Acordo firmado no início de 1906, no último ano do governo Rodrigues Alves (1902-1906), pelos presidentes dos estados de São Paulo, Minas Gerais e Rio de Janeiro, na cidade de Taubaté (SP), com o objetivo de pôr em prática um plano de valorização do café, garantindo o preço do produto por meio da compra, pelo governo federal, do excedente da produção. Aprovado pelo Congresso, transformou-se no Decreto nº 1.489, de 6 de agosto do mesmo ano.

 

ANTECEDENTES

A produção de café no Brasil se firmou a partir dos anos 20 do século XIX. Inicialmente, as plantações de café estenderam-se pelo vale do Paraíba fluminense e paulista. Continuando sua marcha ascendente, houve expansão dos cafeeiros na província de Minas Gerais (Zona da Mata e sul do estado), ao mesmo tempo em que a produção se consolidava no interior de São Paulo. Os últimos 20 anos do Império marcaram um acentuado desenvolvimento da cafeicultura no chamado “Oeste Paulista”, até então uma região quase deserta cujas terras devolutas foram rapidamente invadidas pela nova cultura. Tal expansão da rubiácea foi decorrente de fatores geográficos, tecnológicos, e de importantes transformações nos principais centros econômicos mundiais e no plano doméstico.
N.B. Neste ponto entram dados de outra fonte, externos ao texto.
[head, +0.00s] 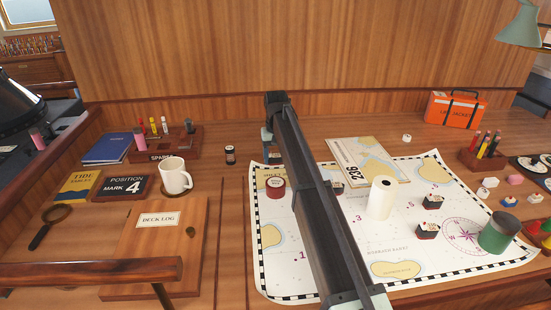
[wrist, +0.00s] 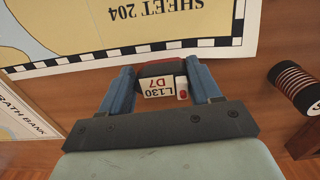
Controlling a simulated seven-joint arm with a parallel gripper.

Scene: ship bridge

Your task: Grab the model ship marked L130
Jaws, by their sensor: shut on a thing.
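The model ship marked L130 (wrist: 158,88) shows in the wrist view, with a dark red and black hull and a white block reading "L130 D7". My gripper (wrist: 161,76) is shut on it, with one blue finger on each side. A small white piece with a red mark sits beside the label. In the head view my gripper (head: 268,140) is at the far left edge of the chart, mostly behind my arm. The held ship cannot be made out there. Other small model ships (head: 433,201) (head: 426,231) stand on the chart to the right.
The sea chart (head: 300,270) covers the desk's middle.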

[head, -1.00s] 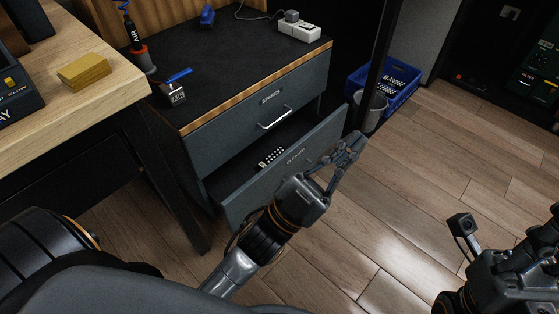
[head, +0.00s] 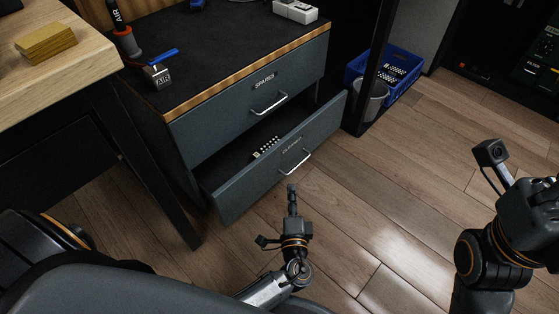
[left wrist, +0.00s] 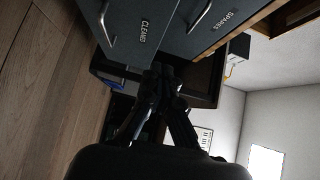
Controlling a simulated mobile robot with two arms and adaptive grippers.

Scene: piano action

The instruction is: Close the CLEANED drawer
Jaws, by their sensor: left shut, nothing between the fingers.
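The CLEANED drawer (head: 280,160) is the lower drawer of the dark grey cabinet and stands pulled out, with a small light-dotted part (head: 265,147) inside. Its silver handle (head: 295,163) is on the front. My left gripper (head: 292,190) is shut and empty, apart from the drawer front and a little below its handle in the head view. In the left wrist view the drawer front (left wrist: 133,45) with its label shows beyond the shut fingers (left wrist: 165,75). My right arm is at the right edge of the head view; its fingers cannot be made out.
The SPARES drawer (head: 255,100) above is shut. A table (head: 60,75) with a dark leg stands at left. A blue crate (head: 395,75) and a grey bin (head: 371,100) stand behind a dark post at right. The wooden floor in front is clear.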

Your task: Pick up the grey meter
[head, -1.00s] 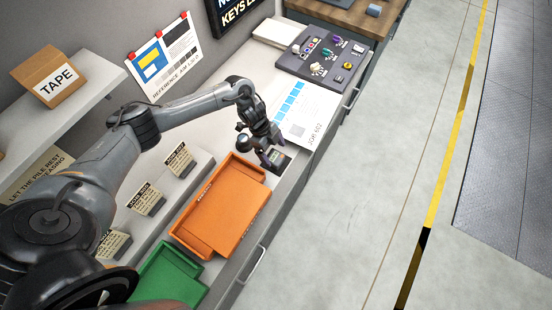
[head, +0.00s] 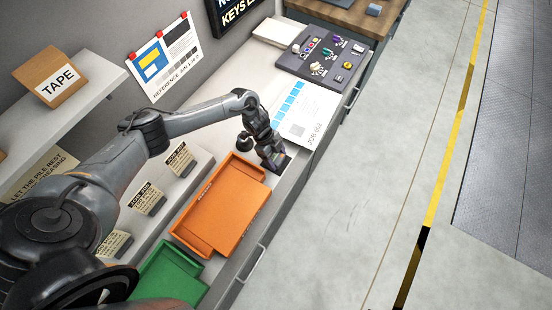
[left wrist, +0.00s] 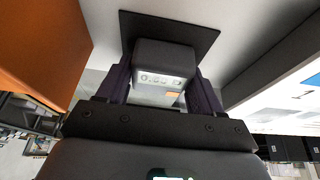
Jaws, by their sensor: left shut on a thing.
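The grey meter (left wrist: 165,56) is a small dark grey block with a pale display face (left wrist: 160,88), seen close in the left wrist view. My left gripper (left wrist: 163,92) has its two purple-edged fingers on either side of the meter and is shut on it. In the head view, my left gripper (head: 277,162) is low at the bench between the orange tray and the white sheet, and it mostly hides the meter there. A black square pad (left wrist: 203,36) shows behind the meter; I cannot tell whether they touch. My right gripper is not in view.
An orange tray (head: 218,212) lies beside the gripper, with a green tray (head: 172,275) nearer. A white sheet with blue squares (head: 306,117) and a dark control panel (head: 323,55) lie farther along. Small label cards (head: 150,198) stand along the back.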

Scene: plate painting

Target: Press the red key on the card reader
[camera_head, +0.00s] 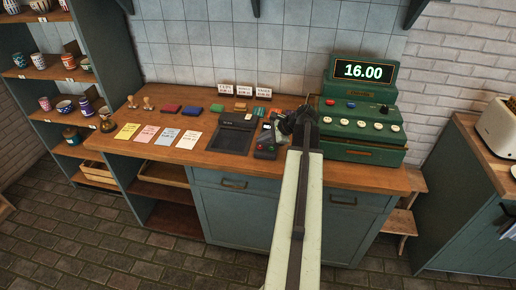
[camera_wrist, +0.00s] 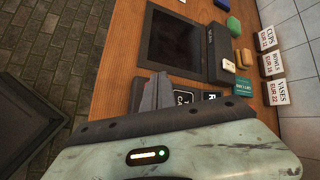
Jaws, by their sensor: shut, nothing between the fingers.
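The card reader (camera_head: 266,144) is a small dark device on the wooden counter, just right of the black tray. A small reddish spot shows on it in the head view, too small to tell as a key. My gripper (camera_head: 284,122) is shut and empty, beside and behind the reader in that view; I cannot tell its height above the counter. In the wrist view the grey closed fingertips (camera_wrist: 155,91) point at the counter near the tray.
The black tray (camera_head: 222,142) lies left of the reader; it also shows in the wrist view (camera_wrist: 150,42). A green cash register (camera_head: 362,150) reading 16.00 stands to the right. Several coloured cards (camera_head: 166,137) lie to the left. Price signs (camera_head: 244,90) stand at the back.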

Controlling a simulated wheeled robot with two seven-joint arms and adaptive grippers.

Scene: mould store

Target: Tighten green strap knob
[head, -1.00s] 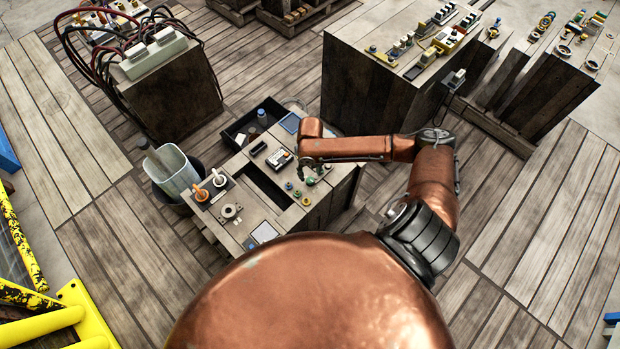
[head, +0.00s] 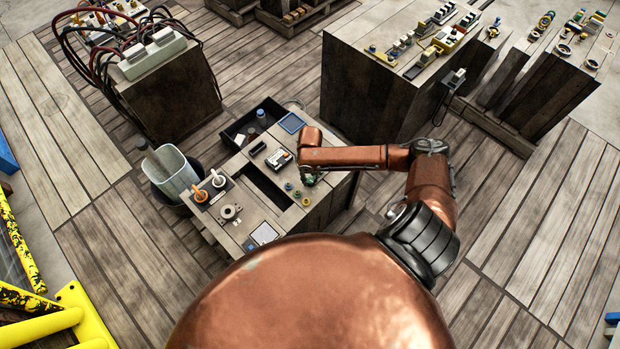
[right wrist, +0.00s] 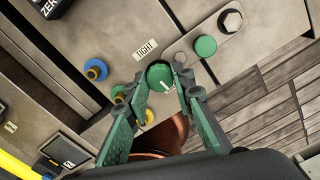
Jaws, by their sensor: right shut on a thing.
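The green strap knob (right wrist: 158,76) is a round green cap with a short white mark near its edge. It sits beside a label reading TIGHT (right wrist: 145,50). My right gripper (right wrist: 161,80) has its two green fingers closed on the knob's sides, one at the left and one at the right. In the head view the right gripper (head: 309,180) reaches down to the right part of the low wooden bench (head: 235,175), and the knob there is mostly hidden by it. My left gripper is in neither view.
A flat green disc (right wrist: 206,46) and a hex bolt (right wrist: 230,20) lie beyond the knob. A blue knob (right wrist: 95,70) and a yellow knob (right wrist: 147,116) stand close by. In the head view, orange- and white-handled items (head: 201,196) and a grey bin (head: 170,170) are at left.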

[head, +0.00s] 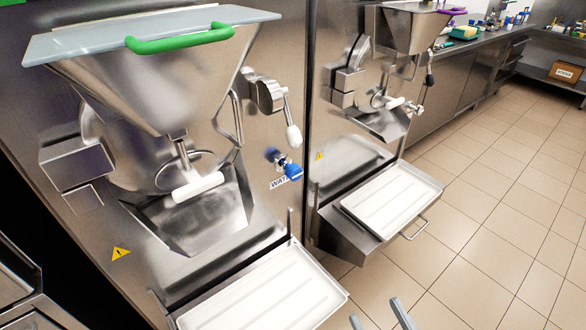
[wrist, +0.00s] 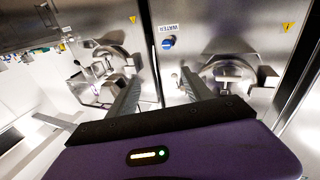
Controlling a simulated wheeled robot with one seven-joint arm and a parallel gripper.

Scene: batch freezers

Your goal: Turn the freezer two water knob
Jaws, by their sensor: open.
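A blue water knob (head: 293,172) sticks out from the front of the near freezer (head: 268,215), low on its right side by a WATER label (head: 279,183). In the wrist view the blue knob (wrist: 168,42) shows beyond the gap between my fingers, beside the panel seam. My gripper (head: 378,314) is at the bottom edge of the head view, apart from the knob and lower right of it. In the wrist view my gripper (wrist: 162,88) is open and empty. I cannot tell which freezer is number two.
The near freezer has a green-handled lid (head: 180,36), a white-tipped lever (head: 293,135) above the knob, and a tray (head: 270,295) below. A second tray (head: 392,197) juts from the far freezer. Tiled floor (head: 490,220) is clear on the right.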

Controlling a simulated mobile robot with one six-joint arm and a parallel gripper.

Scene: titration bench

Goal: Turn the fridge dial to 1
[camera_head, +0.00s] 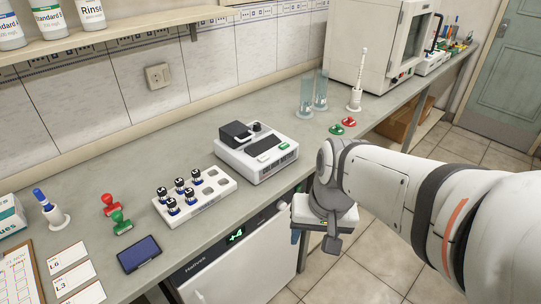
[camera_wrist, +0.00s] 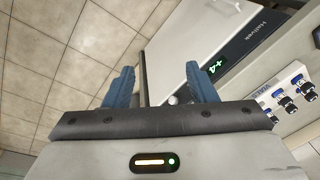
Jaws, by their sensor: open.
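The fridge (camera_head: 243,272) is built in under the bench, with a white door and a dark top strip. Its green display (camera_head: 236,236) reads +4. The fridge (camera_wrist: 185,28) and its lit display (camera_wrist: 217,67) also show in the wrist view. A small pale round knob (camera_wrist: 173,100) shows between the finger bases; it may be the dial, but its marks are too small to read. My gripper (camera_wrist: 160,67) is open, its two blue fingers apart with nothing held between them. In the head view my wrist is in front of the bench edge, right of the display.
On the bench (camera_head: 190,120) stand a white rack (camera_head: 212,203) with several dark-capped vials, and a grey-white instrument (camera_head: 257,152). Red and green stamps (camera_head: 121,222) and a blue pad (camera_head: 139,254) lie left of it. The tiled floor (camera_head: 365,265) in front is clear.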

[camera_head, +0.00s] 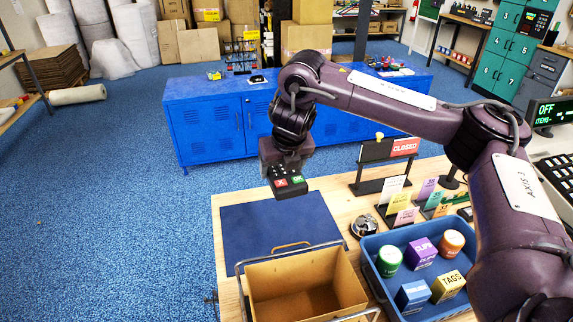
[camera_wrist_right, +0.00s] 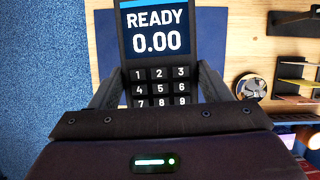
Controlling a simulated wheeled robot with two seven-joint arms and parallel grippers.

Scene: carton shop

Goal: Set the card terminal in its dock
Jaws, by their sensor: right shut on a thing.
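The card terminal (camera_head: 290,188) is dark, with red and green keys at its near end in the head view. My right gripper (camera_head: 285,164) is shut on it and holds it above the far part of the blue mat. In the right wrist view the terminal (camera_wrist_right: 158,75) shows a screen reading "READY 0.00" above a number keypad. The right gripper's fingers (camera_wrist_right: 160,92) are on either side of its keypad. I cannot make out the dock in either view. My left gripper is not in view.
The blue mat (camera_head: 245,235) lies on the wooden counter. A tan open bin (camera_head: 262,290) stands in front. A blue tray (camera_head: 375,268) with several goods is to its right. A round metal item (camera_head: 364,226), card stands and a "CLOSED" sign (camera_head: 405,147) stand behind.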

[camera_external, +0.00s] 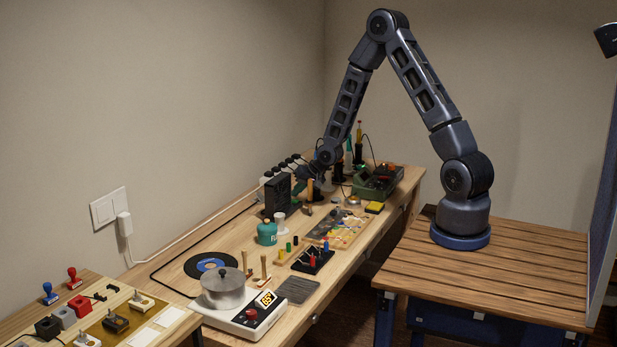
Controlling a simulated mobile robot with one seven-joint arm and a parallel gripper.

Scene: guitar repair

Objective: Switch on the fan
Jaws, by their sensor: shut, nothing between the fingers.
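A black, upright, box-shaped unit that looks like the fan (277,196) stands on the long wooden workbench, towards the wall. Its switch is too small to make out, and I cannot tell whether it is running. My arm reaches down from the upper right. My gripper (301,184) is low over the bench, just right of the fan and close to its upper part. It is shut and empty. I cannot tell whether it touches the fan. The fingertips are dark and hard to separate from the dark things behind them.
A teal canister (267,233) and a white cup (280,219) stand in front of the fan. A wooden-handled tool (308,196) is close by. A green device (377,182) stands at the far right. A hotplate with a pot (224,290) is at the near end.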

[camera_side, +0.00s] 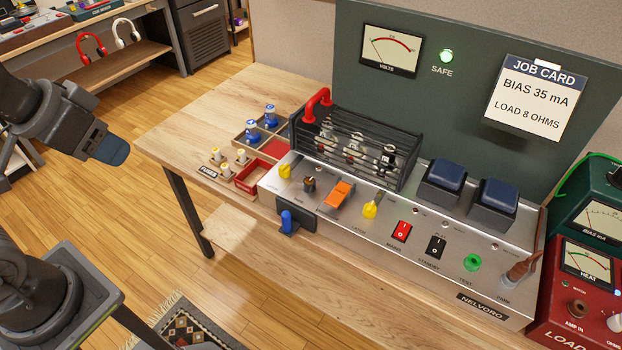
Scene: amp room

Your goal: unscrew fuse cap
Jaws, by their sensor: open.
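The amp chassis (420,235) stands on the wooden bench with its controls on a sloped metal top. A small dark round cap (309,184) sits upright near its left end, between a yellow knob (285,171) and an orange switch (339,194). It looks like the fuse cap, but its label is too small to read. My gripper (115,150) is open at the upper left, clear of the bench and well apart from the cap. Only its blue-tipped finger side shows; the gap between the fingers is hidden. Nothing shows in its grip.
A fuse holder (208,172) with several pale fuses, a red tray (251,176) and blue-topped tubes (270,116) stand left of the amp. A black cage (356,142) with a red handle covers tubes behind the controls. The bench's left end is clear.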

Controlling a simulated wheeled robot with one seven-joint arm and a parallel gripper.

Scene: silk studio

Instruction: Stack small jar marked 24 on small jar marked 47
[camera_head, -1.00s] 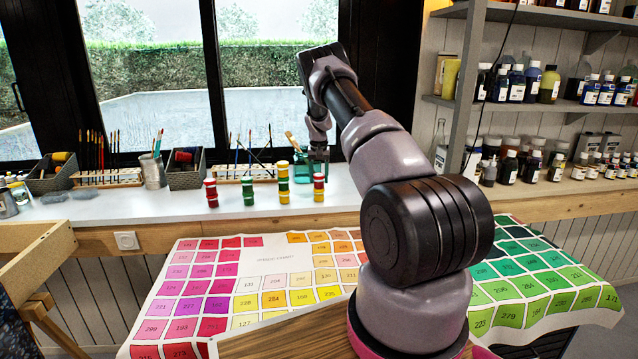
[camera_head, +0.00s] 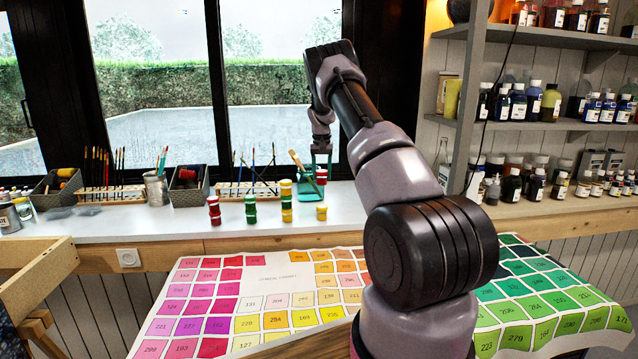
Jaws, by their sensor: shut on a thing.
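My gripper (camera_head: 321,163) is above the counter, shut on a small red jar (camera_head: 321,176). Below it, apart from it, a single yellow-topped small jar (camera_head: 321,212) stands on the white counter. To the left stand three stacks of small jars: a mostly red stack (camera_head: 214,210), a green stack with pale bands (camera_head: 250,209), and a taller yellow and green stack (camera_head: 286,201). The markings 24 and 47 are too small to read, so I cannot tell which jars carry them.
A teal glass container (camera_head: 306,187) with a brush stands close behind the held jar. Brush racks (camera_head: 247,188), grey baskets (camera_head: 188,186) and a metal brush can (camera_head: 156,188) line the window side. The counter right of the single jar (camera_head: 370,215) looks clear.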

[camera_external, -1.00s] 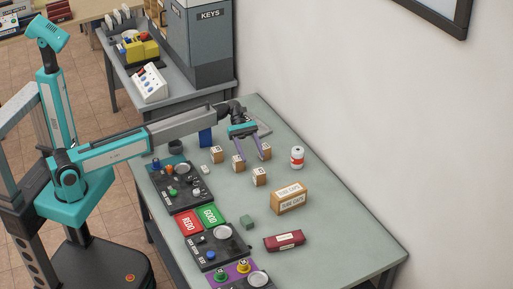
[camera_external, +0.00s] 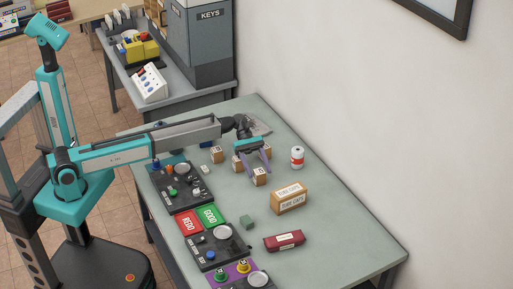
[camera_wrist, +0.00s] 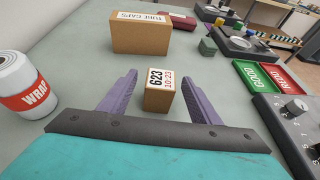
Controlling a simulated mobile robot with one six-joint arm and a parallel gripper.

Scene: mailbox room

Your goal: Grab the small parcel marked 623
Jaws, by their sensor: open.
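The small parcel marked 623 (camera_wrist: 159,94) is a brown cardboard cube with a white label, standing on the table in the wrist view. It also shows in the external view (camera_external: 260,177). My gripper (camera_wrist: 162,88) is open, with its two purple fingers on either side of the parcel and visible space between each finger and the box. In the external view my gripper (camera_external: 259,177) is low over the table at this parcel.
A larger Tube Caps box (camera_wrist: 141,34) stands just beyond the parcel. A Wrap can (camera_wrist: 24,88) stands to the left. Other small parcels (camera_external: 217,154) are close by. Red and green trays (camera_wrist: 262,80) and a control panel are to the right.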

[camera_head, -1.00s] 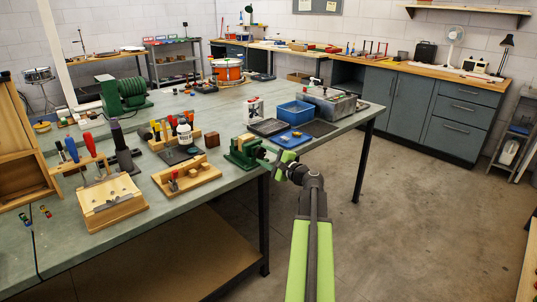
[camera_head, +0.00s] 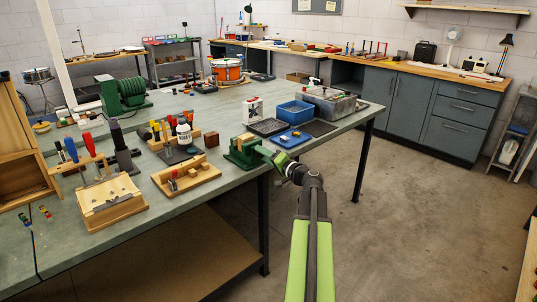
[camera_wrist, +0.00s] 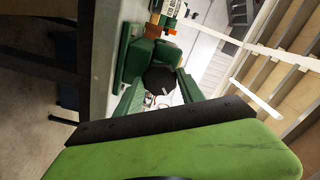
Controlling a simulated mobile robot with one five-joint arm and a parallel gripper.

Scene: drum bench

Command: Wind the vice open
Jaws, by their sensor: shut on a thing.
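The green vice (camera_head: 241,153) sits at the front edge of the workbench, beside a small wooden block. My gripper (camera_head: 277,158) is at the vice's near right side, shut on its handle, which it mostly hides in the head view. In the wrist view the vice's green body (camera_wrist: 135,60) shows beyond my gripper (camera_wrist: 157,92). The dark round end of the vice handle (camera_wrist: 160,78) lies between the two green fingers. I cannot tell how wide the vice jaws stand.
The floor right of the bench is clear.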

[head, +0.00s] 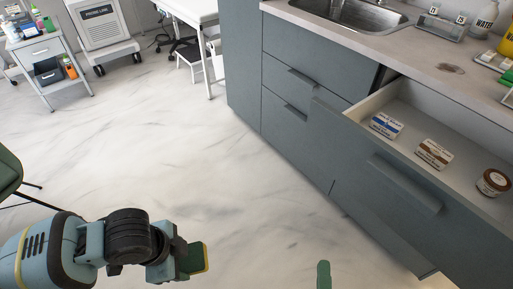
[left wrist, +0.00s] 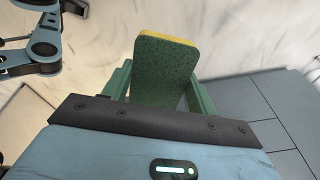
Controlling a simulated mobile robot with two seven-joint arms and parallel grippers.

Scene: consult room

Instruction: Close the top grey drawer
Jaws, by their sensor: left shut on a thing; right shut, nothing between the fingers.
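The top grey drawer (head: 345,150) on the right of the head view is pulled out, showing its pale inside. A blue-and-white box, a brown-and-white box and a lidded jar lie in it. Its long handle (head: 405,183) is on the front. My left gripper (head: 184,262) is low at the left, well away from the drawer, shut on a green-and-yellow sponge (head: 198,258). The sponge (left wrist: 165,70) stands between the green fingers in the left wrist view. My right gripper (head: 324,274) shows only as a green tip at the bottom edge, shut and empty, apart from the drawer front.
The counter (head: 430,50) holds a sink (head: 345,12), a small tray (head: 441,27) and bottles at the right. Shut drawers (head: 290,83) are left of the open one. A trolley (head: 45,65) and a white machine (head: 100,28) stand far left. The marble floor between is clear.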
Foram fatores preponderantes: a) o fato de o Estado imperial e, de forma ainda mais exacerbada, o Estado republicano terem restringido a propriedade da terra, privilegiando a posse de grandes extensões territoriais por ser esta mais adaptada à agricultura móvel, predatória e rudimentar que se praticava (a abundância de terras foi sempre um dado relativo e socialmente determinado), além de terem assegurado mão de obra barata, livre e abundante, sobretudo a partir de 1880; b) a abolição da escravatura; c) a resolução de parte das dificuldades de transporte com a inauguração, em 1867, da São Paulo Railway, que venceu a serra do Mar, ligando importantes centros cafeeiros a Santos; d) por fim, a generalização do consumo do café na Europa e, principalmente a partir de 1870, nos Estados Unidos.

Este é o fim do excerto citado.